### THE EXERCISE
Repeat all of the material below exactly as written, images excluded.

### SOURCE DATA
****************************************
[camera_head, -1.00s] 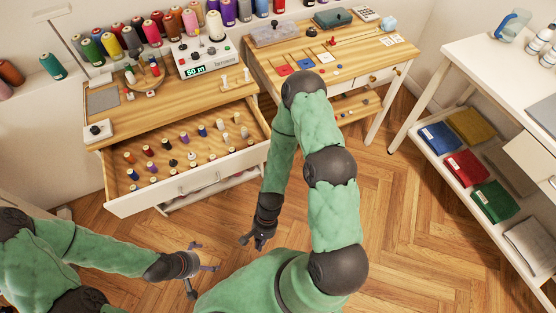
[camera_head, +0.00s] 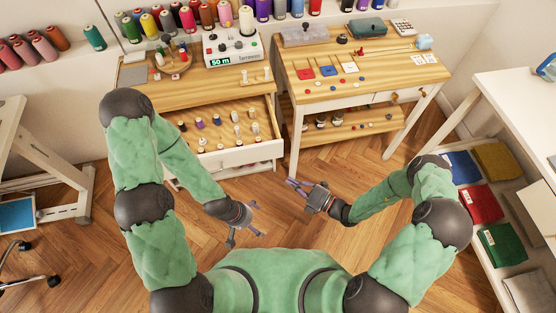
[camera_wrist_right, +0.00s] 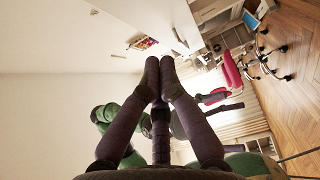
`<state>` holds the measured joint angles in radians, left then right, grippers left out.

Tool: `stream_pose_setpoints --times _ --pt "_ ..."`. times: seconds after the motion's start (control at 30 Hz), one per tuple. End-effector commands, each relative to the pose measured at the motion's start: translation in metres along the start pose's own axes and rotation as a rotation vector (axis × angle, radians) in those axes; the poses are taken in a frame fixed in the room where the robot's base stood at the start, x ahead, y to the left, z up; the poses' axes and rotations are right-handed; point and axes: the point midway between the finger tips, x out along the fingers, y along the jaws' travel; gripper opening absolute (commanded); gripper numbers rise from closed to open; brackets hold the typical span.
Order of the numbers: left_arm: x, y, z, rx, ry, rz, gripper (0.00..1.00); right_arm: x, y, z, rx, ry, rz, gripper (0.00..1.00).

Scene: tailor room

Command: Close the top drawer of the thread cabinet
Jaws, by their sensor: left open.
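The thread cabinet (camera_head: 200,97) stands at the back, left of centre in the head view. Its top drawer (camera_head: 243,156) is pulled out, with several thread spools standing in rows inside. My left arm covers the drawer's left part. My left gripper (camera_head: 246,232) is open and empty, above the floor in front of the drawer and apart from it. My right gripper (camera_head: 291,183) is to the right of the drawer front, near the table's front leg in the picture. Its fingers are together with nothing between them, and they also show in the right wrist view (camera_wrist_right: 160,62).
A sewing table (camera_head: 350,95) with small items stands right of the cabinet. A white shelf unit (camera_head: 490,105) with folded fabrics is at the right. A white stand (camera_head: 60,175) and chair wheels are at the left. Wooden floor (camera_head: 270,215) lies clear in front.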

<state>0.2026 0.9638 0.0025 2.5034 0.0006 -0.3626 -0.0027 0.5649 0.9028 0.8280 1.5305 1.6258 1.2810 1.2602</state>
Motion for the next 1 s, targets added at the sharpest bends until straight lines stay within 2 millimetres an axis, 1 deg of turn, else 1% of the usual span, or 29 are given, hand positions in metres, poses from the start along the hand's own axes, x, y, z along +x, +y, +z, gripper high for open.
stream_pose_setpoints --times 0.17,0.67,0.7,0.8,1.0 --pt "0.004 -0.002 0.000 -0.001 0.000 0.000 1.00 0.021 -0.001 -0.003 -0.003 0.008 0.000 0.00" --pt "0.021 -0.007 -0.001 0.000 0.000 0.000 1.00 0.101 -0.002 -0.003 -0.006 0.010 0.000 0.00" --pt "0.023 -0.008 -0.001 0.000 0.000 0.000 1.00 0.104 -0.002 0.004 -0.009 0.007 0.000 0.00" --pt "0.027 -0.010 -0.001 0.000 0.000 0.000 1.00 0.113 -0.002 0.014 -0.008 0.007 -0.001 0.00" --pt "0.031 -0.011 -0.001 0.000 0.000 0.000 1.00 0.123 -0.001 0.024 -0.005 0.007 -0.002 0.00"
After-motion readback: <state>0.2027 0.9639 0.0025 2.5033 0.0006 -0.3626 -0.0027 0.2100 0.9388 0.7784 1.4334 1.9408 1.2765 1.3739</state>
****************************************
### COMPLETE OUTPUT
[camera_head, -1.00s] 
[camera_head, +0.00s] 
[camera_wrist_right, +0.00s] 
`<state>` holds the measured joint angles in radians, left then right, grippers left out.

Tool: `stream_pose_setpoints --times _ --pt "_ ..."`. times: seconds after the motion's start (control at 30 Hz), one per tuple. End-effector commands, each relative to the pose measured at the motion's start: translation in metres along the start pose's own axes and rotation as a rotation vector (axis × angle, radians) in those axes; the poses are taken in a frame fixed in the room where the robot's base stood at the start, x ahead, y to the left, z up; the poses' axes and rotations are right-handed; point and axes: the point midway between the finger tips, x out along the fingers, y along the jaws' travel; gripper opening absolute (commanded); gripper numbers rise from closed to open; brackets hold the typical span.
Order of the numbers: left_arm: x, y, z, rx, ry, rz, gripper (0.00..1.00); right_arm: x, y, z, rx, ry, rz, gripper (0.00..1.00).

Scene: tailor room

Command: Close the top drawer of the thread cabinet
Jaws, by their sensor: left open.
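The thread cabinet (camera_head: 200,97) stands at the back, left of centre in the head view. Its top drawer (camera_head: 243,156) is pulled out, with several thread spools standing in rows inside. My left arm covers the drawer's left part. My left gripper (camera_head: 246,232) is open and empty, above the floor in front of the drawer and apart from it. My right gripper (camera_head: 291,183) is to the right of the drawer front, near the table's front leg in the picture. Its fingers are together with nothing between them, and they also show in the right wrist view (camera_wrist_right: 160,62).
A sewing table (camera_head: 350,95) with small items stands right of the cabinet. A white shelf unit (camera_head: 490,105) with folded fabrics is at the right. A white stand (camera_head: 60,175) and chair wheels are at the left. Wooden floor (camera_head: 270,215) lies clear in front.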

<state>0.2026 0.9638 0.0025 2.5034 0.0006 -0.3626 -0.0027 0.5649 0.9028 0.8280 1.5305 1.6258 1.2810 1.2602</state>
Motion for the next 1 s, targets added at the sharpest bends until straight lines stay within 2 millimetres an axis, 1 deg of turn, else 1% of the usual span, or 29 are given, hand positions in metres, poses from the start along the hand's own axes, x, y, z along +x, +y, +z, gripper high for open.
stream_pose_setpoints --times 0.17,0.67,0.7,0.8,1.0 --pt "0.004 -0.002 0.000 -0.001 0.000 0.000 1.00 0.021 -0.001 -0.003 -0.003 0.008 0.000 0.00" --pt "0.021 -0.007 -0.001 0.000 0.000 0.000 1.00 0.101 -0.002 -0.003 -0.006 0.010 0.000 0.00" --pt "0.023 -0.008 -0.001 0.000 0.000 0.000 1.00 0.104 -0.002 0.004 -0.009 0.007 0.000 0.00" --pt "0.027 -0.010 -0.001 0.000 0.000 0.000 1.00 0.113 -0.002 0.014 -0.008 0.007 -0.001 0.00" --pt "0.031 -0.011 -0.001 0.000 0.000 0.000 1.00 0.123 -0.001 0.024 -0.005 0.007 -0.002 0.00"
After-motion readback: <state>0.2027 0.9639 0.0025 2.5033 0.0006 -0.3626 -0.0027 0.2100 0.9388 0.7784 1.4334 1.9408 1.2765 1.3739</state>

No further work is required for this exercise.